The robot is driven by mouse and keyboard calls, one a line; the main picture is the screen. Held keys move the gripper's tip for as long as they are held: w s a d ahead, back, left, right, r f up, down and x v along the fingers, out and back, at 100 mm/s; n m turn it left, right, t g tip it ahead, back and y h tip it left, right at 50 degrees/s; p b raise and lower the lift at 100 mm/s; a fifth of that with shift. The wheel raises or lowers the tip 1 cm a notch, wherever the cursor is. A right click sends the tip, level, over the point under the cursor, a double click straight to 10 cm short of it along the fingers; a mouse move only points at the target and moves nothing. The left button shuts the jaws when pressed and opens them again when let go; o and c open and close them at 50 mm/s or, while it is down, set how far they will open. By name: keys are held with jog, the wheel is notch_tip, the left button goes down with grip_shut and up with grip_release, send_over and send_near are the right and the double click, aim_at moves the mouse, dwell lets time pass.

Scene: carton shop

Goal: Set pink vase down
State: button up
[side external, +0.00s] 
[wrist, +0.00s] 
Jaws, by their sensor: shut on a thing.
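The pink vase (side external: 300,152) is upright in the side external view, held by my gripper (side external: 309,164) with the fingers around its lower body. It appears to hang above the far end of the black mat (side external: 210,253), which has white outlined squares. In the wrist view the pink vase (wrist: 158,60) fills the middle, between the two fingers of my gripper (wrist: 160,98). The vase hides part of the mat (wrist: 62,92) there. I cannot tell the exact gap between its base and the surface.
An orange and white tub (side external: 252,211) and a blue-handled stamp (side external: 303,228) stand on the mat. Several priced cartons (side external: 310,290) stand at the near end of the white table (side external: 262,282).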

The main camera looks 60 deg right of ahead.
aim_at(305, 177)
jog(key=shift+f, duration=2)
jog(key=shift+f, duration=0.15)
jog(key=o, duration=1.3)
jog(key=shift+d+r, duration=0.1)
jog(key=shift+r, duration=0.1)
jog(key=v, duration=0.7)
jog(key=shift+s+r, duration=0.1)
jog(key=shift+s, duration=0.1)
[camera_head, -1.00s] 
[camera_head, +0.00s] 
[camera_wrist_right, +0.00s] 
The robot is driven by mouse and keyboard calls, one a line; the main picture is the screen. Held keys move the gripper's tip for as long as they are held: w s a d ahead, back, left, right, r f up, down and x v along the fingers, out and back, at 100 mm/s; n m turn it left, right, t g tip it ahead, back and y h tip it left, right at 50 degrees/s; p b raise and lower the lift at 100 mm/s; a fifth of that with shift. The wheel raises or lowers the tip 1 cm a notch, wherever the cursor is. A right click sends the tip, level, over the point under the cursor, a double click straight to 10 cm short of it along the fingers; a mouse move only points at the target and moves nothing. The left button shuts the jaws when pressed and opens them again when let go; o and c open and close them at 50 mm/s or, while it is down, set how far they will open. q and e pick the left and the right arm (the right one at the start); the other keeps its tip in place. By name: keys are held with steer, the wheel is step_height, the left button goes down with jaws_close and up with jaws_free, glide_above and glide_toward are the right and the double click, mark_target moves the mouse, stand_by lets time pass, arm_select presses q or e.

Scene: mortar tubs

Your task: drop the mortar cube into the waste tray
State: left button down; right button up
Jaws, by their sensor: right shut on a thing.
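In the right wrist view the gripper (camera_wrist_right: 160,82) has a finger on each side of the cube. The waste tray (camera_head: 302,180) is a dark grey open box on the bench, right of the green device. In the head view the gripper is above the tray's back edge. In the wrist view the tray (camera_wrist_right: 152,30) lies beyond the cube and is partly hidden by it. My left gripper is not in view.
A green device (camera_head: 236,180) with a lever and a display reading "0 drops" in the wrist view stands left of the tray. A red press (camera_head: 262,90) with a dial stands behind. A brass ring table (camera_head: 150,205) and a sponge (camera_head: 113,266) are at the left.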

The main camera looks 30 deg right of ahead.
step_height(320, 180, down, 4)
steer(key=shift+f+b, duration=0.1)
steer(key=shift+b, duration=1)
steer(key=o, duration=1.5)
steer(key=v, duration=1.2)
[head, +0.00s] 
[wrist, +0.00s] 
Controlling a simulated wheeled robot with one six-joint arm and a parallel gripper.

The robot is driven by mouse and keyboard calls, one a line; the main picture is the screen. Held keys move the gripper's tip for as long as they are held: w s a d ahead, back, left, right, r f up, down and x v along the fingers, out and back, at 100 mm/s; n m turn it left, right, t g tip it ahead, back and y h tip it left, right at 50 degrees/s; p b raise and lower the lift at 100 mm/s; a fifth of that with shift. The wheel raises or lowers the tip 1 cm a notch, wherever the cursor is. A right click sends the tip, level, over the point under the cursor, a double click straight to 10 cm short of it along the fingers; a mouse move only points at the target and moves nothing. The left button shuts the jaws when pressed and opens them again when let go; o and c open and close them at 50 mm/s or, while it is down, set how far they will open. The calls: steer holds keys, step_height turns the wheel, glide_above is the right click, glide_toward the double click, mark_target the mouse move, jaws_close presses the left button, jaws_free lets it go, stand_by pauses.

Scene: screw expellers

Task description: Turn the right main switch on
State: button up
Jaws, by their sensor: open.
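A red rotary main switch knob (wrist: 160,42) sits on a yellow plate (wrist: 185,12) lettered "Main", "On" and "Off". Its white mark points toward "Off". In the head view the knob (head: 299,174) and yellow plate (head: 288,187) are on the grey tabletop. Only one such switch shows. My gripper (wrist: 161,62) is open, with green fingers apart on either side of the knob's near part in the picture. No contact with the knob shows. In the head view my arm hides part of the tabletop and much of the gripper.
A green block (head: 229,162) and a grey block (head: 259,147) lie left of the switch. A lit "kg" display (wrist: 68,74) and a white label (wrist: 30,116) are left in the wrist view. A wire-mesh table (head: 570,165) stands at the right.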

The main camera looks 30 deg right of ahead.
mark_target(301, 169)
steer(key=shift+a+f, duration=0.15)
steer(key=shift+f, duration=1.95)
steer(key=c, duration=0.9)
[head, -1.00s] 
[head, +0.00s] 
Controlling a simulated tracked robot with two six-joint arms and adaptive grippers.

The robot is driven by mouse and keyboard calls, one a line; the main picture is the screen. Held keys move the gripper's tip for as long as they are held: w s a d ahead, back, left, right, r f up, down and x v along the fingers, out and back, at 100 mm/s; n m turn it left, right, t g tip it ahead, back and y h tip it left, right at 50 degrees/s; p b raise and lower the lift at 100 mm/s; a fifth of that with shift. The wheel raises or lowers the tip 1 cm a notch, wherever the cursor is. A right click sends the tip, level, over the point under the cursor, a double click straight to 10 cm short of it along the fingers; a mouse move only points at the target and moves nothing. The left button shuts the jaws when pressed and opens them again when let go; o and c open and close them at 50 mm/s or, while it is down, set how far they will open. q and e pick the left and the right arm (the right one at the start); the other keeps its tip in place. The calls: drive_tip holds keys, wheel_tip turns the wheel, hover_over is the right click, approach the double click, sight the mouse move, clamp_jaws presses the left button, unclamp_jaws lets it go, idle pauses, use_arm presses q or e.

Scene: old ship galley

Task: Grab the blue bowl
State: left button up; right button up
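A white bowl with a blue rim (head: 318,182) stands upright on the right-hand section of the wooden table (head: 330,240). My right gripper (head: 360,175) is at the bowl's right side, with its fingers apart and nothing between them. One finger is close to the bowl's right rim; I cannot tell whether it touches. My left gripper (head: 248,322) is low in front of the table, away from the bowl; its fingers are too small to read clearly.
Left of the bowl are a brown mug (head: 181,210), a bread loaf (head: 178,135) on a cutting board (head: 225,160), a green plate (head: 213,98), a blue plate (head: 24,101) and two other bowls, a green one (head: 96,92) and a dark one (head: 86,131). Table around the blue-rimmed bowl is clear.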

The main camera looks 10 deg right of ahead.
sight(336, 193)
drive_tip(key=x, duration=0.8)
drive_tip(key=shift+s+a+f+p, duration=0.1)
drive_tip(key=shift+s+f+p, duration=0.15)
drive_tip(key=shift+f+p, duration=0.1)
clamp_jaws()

--------------------------------------------------

## YOUR INSTRUCTIONS:
Among the entries above, locate the lines containing "Scene: mortar tubs" and "State: left button down; right button up", and transcribe exactly those two lines and all lines between.

## ANSWER TO THIS TASK:
Scene: mortar tubs

Your task: drop the mortar cube into the waste tray
State: left button down; right button up

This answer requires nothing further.